The Rangoon-Naypyidaw highway is the first part of a new eight-lane highway between Rangoon and Mandalay, in central Burma.

The new highway was built by the Directorate of Military Engineers and the department for Public Works of the Ministry of Construction.

Early drivers recall tales of encountering wild elephants.

A driver from a government department said: “When I drive at night, it’s so dark you can’t see the road. I was afraid of both wild elephants and land minds.”

“As soon as the highway was opened, I travelled by Parami bus along the highway,” said a government official. “Crossing the Pegu Yoma [mountain], I noticed few shops.

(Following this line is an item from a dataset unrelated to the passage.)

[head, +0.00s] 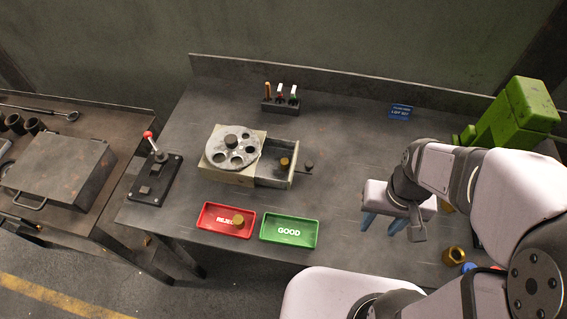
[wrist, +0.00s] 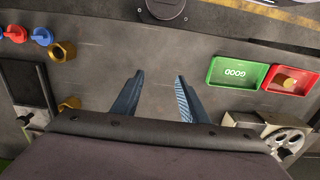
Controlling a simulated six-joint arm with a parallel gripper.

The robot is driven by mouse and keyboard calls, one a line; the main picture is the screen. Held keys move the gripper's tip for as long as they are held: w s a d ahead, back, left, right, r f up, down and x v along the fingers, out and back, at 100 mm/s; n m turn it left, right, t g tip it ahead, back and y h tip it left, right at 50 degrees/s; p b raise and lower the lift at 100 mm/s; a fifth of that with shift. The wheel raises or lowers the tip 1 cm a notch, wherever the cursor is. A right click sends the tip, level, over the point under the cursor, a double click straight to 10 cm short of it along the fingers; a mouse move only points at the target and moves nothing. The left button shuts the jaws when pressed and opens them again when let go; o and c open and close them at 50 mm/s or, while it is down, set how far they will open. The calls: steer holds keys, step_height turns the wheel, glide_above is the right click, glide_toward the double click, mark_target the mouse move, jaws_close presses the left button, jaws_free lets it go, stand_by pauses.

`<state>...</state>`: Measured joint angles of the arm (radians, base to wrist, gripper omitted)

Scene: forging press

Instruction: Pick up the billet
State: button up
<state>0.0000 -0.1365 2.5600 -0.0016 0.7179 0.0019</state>
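Small brass pieces are in view, and I cannot tell for certain which is the billet. One short brass cylinder (head: 284,161) is in the open drawer (head: 262,181) of the disc fixture. Another brass piece (head: 238,219) lies in the red REJECT tray (head: 213,228), and it also shows in the wrist view (wrist: 290,83). A larger brass piece (head: 453,255) stands at the right front and shows in the wrist view (wrist: 63,51). My gripper (head: 382,223) is open and empty, its blue fingers above bare table right of the green tray; they also show in the wrist view (wrist: 161,84).
The green GOOD tray (head: 289,231) is beside the red one. A lever box (head: 152,177) is at the left, a tool rack (head: 280,105) at the back. A green machine (head: 515,112) stands at the back right. The table between drawer and gripper is clear.

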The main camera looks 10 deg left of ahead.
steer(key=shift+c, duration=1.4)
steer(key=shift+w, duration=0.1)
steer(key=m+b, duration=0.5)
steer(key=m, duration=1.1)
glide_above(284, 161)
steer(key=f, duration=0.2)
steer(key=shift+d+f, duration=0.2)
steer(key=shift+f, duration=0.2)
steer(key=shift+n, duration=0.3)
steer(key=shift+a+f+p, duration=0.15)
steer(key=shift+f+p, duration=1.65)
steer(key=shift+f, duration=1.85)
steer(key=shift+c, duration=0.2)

Some construction workers died during the road building because of the wild elephants that crossed the road in a group.”

The highway has few places where travelers can access a public telephone, and cell phones are mostly out of reach of transmission antennas.

Reportedly, few government vehicles use the road. Most private transportation companies use the old highway although the government-run Taw Win bus service transports about 1,000 passengers daily on the new highway using a fleet of about 20 buses.

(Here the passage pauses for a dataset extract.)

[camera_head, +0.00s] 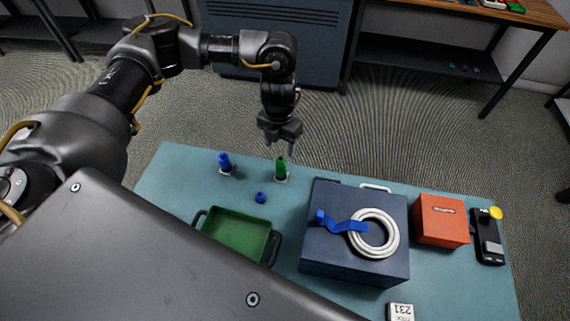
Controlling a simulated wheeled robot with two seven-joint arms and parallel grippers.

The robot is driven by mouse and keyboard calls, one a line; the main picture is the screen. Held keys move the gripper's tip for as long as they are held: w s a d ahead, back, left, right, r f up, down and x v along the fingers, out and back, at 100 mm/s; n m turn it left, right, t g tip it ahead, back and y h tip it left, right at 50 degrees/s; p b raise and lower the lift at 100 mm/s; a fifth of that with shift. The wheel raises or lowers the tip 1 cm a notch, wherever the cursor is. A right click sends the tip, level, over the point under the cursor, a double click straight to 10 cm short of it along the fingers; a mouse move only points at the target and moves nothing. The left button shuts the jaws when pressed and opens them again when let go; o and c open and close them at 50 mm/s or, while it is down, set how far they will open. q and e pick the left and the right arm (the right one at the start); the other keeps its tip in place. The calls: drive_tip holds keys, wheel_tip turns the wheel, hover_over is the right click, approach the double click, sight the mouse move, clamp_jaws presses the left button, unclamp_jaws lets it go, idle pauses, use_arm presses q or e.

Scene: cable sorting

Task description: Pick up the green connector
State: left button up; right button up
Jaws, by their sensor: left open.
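The green connector (281,168) stands upright on a small pale base near the far edge of the teal table. My left gripper (281,143) points down just above it, its fingertips close to the connector's top. The gripper is open. I cannot tell from this view whether the fingertips touch the connector. My right gripper is not in view.
A blue connector (225,162) stands to the left, and a small blue piece (261,197) lies nearer. A green tray (236,233) is in front. A dark blue box (318,259) with a white cable coil (392,237), an orange box (441,220) and a black device (487,237) stand right.

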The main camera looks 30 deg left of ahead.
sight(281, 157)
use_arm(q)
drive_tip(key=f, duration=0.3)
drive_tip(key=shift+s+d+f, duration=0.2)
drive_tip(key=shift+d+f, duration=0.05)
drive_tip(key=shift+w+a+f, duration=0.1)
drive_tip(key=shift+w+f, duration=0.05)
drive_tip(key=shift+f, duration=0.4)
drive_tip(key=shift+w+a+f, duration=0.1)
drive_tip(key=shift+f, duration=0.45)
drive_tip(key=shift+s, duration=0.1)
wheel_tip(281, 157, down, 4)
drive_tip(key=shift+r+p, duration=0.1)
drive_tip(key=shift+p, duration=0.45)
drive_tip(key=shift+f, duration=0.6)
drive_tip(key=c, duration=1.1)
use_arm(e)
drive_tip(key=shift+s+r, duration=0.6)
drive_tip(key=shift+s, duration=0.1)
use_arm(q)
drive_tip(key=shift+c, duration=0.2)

Only passenger buses and small cars are allowed on the new highway. Construction on the highway started in October 2005, and the first section to Naypyidaw opened in March 2009.

State-run newspapers have reported that three car rest camps will be built near Phyu, Naypyidaw and Meikhtilar.

The old Rangoon-Mandalay highway is a tar-covered road about 662.9 kilometers (412 miles) long. Many rest camps and car repair shop are located in the more than 20 towns between the two cities.

Six road construction companies, including Max Myanmar, which has close ties to junta, officials, are allowed to collect toll fees along the old Rangoon-Mandalay highway.